Earlier this week, with Indian Prime Minster, Narendra Modi welcoming Donald Trump for a 2 day visit to cement India-US ties, communal rioting broke out in North-Eastern Delhi, leading to at least 40 deaths und hundreds wounded with fighting having broken out between Hindu and Muslim groups, where the former attacked and burned Mosques as well as Muslim-run businesses in the district. Whilst last week’s violence has subsided, it comes in the wake of a rising aggressive push by Narendra Modi’s Bharatiya Janata Party (BJP), Hindu-nationalist Government, to remodel India, following their re-election in last year’s Indian Parliamentary elections.


This has included the introduction into law last year of the Citizenship Amendment Act (CAA), allowing a path to Indian citizenship for religious minorities who had sought refuge in India and could justify that they were fleeing persecution from either Pakistan, Afghanistan or Bangladesh, on the proviso that they had entered India prior to December 2014. However, the law only allowed the pathway to citizenship for Christians, Parsi, Jain, Sikh, Buddhist and Hindus and did not offer this opportunity for Muslims from those countries fleeing persecution and seeking refuge in India. There were big protests against the CAA, late last year, with demonstrators, including younger, educated members of the growing Indian middle class, taking to the streets to denounce the new laws, which demonstrators saw as deliberately being anti-Muslim.

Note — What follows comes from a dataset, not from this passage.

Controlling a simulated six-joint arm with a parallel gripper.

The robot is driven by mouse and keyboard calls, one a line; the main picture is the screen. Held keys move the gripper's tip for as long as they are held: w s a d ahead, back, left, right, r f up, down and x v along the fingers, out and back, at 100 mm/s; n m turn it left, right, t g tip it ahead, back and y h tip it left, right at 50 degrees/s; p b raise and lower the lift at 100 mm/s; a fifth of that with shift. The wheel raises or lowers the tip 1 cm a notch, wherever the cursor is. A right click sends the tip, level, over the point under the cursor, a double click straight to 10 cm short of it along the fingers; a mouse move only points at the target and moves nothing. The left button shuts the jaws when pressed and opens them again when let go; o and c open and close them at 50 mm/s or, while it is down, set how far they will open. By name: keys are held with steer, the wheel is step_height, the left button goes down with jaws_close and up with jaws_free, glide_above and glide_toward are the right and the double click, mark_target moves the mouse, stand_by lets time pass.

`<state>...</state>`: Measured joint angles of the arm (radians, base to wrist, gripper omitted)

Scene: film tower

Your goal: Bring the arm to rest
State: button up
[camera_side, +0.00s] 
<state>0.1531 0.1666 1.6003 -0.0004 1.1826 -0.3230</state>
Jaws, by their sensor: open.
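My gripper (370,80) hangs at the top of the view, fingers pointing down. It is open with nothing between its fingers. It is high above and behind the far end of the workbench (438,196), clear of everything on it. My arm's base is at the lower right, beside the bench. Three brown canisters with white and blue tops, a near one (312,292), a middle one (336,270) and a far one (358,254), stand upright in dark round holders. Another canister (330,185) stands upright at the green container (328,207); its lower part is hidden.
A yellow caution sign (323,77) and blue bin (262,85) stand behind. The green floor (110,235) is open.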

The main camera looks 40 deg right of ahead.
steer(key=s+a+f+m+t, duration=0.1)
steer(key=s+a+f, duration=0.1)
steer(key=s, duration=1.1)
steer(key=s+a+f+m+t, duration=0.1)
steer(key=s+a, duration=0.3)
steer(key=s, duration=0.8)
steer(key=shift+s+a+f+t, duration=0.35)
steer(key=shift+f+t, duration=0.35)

These provisions went hand-in-hand with the implementation of the National Register of Citizens, where people living in India would need to demonstrate their Indian citizenship in order to qualify as being Indian. This has already been implemented in the North-eastern state of Assam since 2013, where supporters argue that it would help stem the flow of irregular migrants, in particular from Bangladesh. However, since the publication of the Assam register last year close to 1.9m people in Assam (including many Hindus) found themselves not on the register, leading to fears that this could lead to mass deportations. The BJP Government has stated that it is their intention to roll-out the national register of citizens throughout the rest of India in 2020, there are concerns that it could be used to de-Indianise the country’s Muslim population. Indeed, Bloomberg reported last week that millions of Indians could end up in detention centres being set up by the Government around the country, in order to process those alleged to be in the country illegally.

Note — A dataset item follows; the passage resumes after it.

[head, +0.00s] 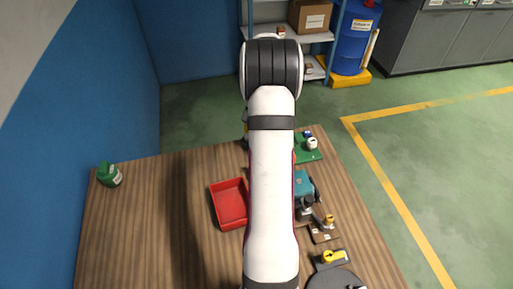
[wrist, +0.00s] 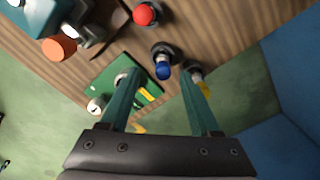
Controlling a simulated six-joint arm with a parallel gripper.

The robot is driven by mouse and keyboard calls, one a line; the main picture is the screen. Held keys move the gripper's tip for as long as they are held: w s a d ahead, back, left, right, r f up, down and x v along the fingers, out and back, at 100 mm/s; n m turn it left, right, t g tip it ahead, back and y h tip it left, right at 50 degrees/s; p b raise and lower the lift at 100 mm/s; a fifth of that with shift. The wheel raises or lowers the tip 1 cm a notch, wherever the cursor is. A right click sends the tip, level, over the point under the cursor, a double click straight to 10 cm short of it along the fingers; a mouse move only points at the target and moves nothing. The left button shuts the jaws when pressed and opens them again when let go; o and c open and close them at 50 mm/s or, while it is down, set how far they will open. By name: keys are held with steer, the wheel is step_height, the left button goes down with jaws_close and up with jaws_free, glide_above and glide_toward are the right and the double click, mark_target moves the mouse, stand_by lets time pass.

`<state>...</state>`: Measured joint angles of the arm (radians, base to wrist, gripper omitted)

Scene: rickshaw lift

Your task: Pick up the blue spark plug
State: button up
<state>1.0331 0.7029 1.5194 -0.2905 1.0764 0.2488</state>
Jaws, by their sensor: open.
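In the wrist view, a blue-tipped part (wrist: 163,71), which looks like the blue spark plug, has a dark ring-shaped part behind its blue end. My gripper (wrist: 160,76) is open, and its two teal fingers extend either side of the blue part in the picture. No contact shows, and the height gap is unclear. In the head view, my arm hides the gripper. A small blue item (head: 307,134) shows by the green board there; I cannot tell whether it is the same part.
A red-topped part (wrist: 145,14) and a green board (wrist: 110,82) with a white item (wrist: 95,105) are near the fingers. The wooden table (head: 150,235) carries a red tray (head: 230,207), a green bottle (head: 109,175) and a yellow-and-black item (head: 330,257). The table's left part is mostly clear.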

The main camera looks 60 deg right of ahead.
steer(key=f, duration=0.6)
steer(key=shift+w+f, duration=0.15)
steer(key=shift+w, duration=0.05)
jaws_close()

In addition, earlier to this, in August last year, the Modi Government took the decision to take away the special status of Kashmir, the only majority-Muslim state in India. This decision led to street protests and rioting against the Government in Kashmir, where in turn the Government put the state of lockdown, blocking social media access and restricting freedom of movement within the state. Critics of Kashmir’s special status argued that it was an unfair anomaly in India’s state system - where Modi’s Government took the decision to divide it into two Union territories – Jammu & Kashmir and Ladakh - both of which to be ruled directly by Delhi.


The issue of citizenship will remain topical in India, where, next year is a census year in India and with the Muslim population of the country growing at a faster rate , albeit with Hindus vastly out-numbering Muslims it is to be seen if/whether the Modi Government makes a political point of the census results. At the last census in 2011, of a then-population of 1.2bn, of the main religions, 966m were classified as Hindu, 172m as Muslim (the highest proportion ever in the history of post-colonial India) with just under 28m as Christian, just under 21m as Sikh, 8.5m as Buddhist and 4.4m as Jain.

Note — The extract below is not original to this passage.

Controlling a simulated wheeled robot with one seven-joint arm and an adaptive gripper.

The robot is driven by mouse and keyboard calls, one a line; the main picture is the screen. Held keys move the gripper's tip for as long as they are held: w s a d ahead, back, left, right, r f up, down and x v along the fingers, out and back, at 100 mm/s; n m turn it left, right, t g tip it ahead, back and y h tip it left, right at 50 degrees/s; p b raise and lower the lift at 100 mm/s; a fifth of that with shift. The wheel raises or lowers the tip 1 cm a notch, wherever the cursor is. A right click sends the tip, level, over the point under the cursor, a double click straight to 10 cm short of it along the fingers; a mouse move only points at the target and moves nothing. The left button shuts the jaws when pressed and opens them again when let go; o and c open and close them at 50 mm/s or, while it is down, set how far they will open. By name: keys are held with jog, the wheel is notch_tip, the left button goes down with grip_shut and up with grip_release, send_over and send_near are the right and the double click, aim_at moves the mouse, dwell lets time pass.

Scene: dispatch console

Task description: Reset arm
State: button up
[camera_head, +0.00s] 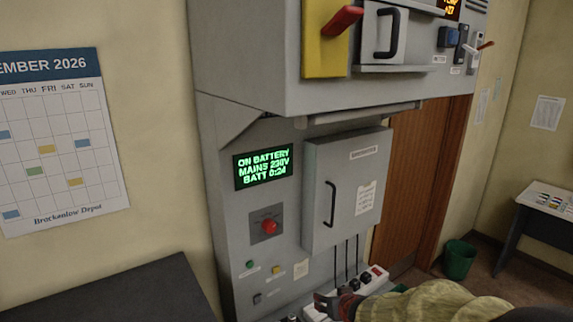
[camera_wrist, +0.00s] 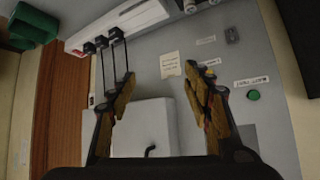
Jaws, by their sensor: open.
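My gripper (camera_head: 336,303) is low in front of the grey console (camera_head: 220,235) in the head view. In the wrist view my gripper (camera_wrist: 160,105) has its two yellowish fingers spread wide, with nothing between them. Beyond them are the console panel, a paper note (camera_wrist: 170,65) and a pale box-like part with a dark handle (camera_wrist: 150,150). The console's display (camera_head: 263,168) reads ON BATTERY, MAINS 230V, BATT 0:24. Below it are a red knob (camera_head: 269,227), a green button (camera_head: 250,264), a small yellow button (camera_head: 276,270) and a dark switch (camera_head: 257,298).
A closed cabinet door (camera_head: 325,180) has a black handle. A red lever (camera_head: 342,20) sits on a yellow plate above. A white strip with black plugs (camera_head: 362,284) is beside my gripper. A dark surface (camera_head: 120,290) is at left, a green bin (camera_head: 458,260) at right.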

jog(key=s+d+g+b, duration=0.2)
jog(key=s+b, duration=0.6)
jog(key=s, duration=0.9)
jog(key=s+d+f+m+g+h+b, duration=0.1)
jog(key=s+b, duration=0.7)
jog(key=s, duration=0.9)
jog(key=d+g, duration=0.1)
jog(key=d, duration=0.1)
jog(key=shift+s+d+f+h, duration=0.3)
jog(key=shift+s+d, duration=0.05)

Whilst India is a secular, pluralistic state, non-Hindus have risen to take leading positions in politics including one Sikh Prime Minister (Manmoham Singh, PM 2004-2014) as well as four Muslim Presidents (Zakir Husain, 1967 to 1969, Fakhruddin Ali Ahmed, 1974-77, Zail Singh, 1982-87 and APJ Abdul Kalam, 2002 – 2007). In other parts of society, too, non-Hindus have made it to the very top, One only has to think of one of its all-time famous Bollywood stars, Shah Rukh Khan or the tennis doubles-player Sania Mirza (both Muslims). Moreover, India is a country which has always prided itself on its secularism and being tolerant of all religions and having a pluralistic society. After all, this is not a country based on religion, in the way that its Muslim-state neighbours Pakistan or Bangladesh are, or indeed its northerly neighbour, Nepal was, where Hinduism was until 2008, the state religion.


With the recent Delhi riots, Despite Prime Minister Modi having called for calm, this is not the first time that communal violence has broken out on bis watch. In 2002 when Modi was Chief Minister of the western state of Gujarat, communal riots between Muslims and Hindus broke out, leading to over 1000 deaths in the state, where Modi himself - although later cleared of any wrong-doing by the Indian Supreme Court - was accused at the time of having done little to help the situation.


At the electoral level, despite the direction being taken by Modi’s Government, recent state elections in Delhi saw the anti-corruption Aam Admi Party win the state legislature for a second time in a back-to-back landslide, taking 62 of the 70 seats, with the BJP taking only 7. The Aam Admi Party is Delhi-based and the election result cannot be seen as a bell-weather for India as a whole. State elections in the eastern states of Bihar later this year, where the BJP are a minority coalition partner in Government and also in West Bengal next year, which returns the 3rdhighest number of MPs to the Lok Sabha (Indian lower house) and where in last year’s general election, the BJP did make inroads, in a state otherwise controlled by the Trinamool Congress (which broke away from the Main Congress party over 20 years ago) might be more indicative as regards the direction of travel India will be taking in the coming years. The next general election in India is not scheduled until the first half of 2024.